Work to complete:
From the listing that follows, output everything exactly except the pictures.

Available data:

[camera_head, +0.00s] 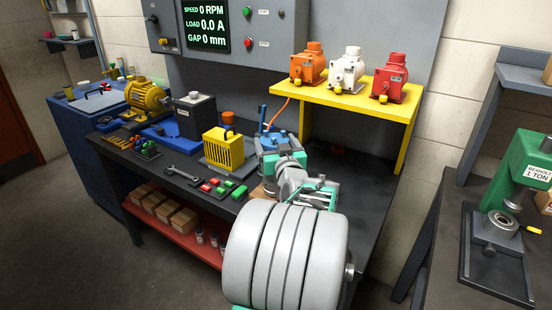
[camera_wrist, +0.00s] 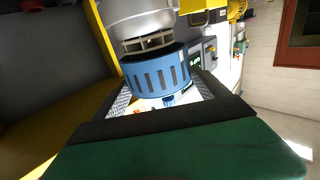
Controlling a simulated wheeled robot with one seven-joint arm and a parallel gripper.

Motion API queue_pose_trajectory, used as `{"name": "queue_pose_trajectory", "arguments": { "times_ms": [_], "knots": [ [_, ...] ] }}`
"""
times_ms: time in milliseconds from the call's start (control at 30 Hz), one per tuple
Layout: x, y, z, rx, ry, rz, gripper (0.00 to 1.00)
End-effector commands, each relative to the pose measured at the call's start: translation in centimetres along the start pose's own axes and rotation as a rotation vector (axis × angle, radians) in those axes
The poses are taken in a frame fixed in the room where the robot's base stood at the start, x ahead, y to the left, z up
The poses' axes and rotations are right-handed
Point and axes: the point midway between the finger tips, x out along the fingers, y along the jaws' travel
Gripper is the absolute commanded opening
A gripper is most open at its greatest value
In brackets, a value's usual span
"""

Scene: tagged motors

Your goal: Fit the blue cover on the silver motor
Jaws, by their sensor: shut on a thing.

Exercise result:
[camera_head, +0.00s] 
[camera_wrist, +0.00s] 
Controlling a simulated wheeled robot with one seven-joint arm and a parallel gripper.

Motion API queue_pose_trajectory, used as `{"name": "queue_pose_trajectory", "arguments": { "times_ms": [_], "knots": [ [_, ...] ] }}`
"""
times_ms: time in milliseconds from the call's start (control at 30 Hz), one per tuple
Layout: x, y, z, rx, ry, rz, gripper (0.00 to 1.00)
End-effector commands, each relative to the pose measured at the call's start: translation in centimetres along the start pose's own axes and rotation as a rotation vector (axis × angle, radians) in those axes
The poses are taken in a frame fixed in the room where the robot's base stood at the start, x ahead, y to the left, z up
The poses' axes and rotations are right-handed
Point and axes: the point midway between the finger tips, x out along the fingers, y along the jaws' travel
Gripper is the absolute commanded opening
A gripper is most open at its greatest value
In brackets, a value's usual span
"""

Scene: tagged motors

Your goal: Fit the blue cover on the silver motor
Jaws, by their sensor: shut on a thing.

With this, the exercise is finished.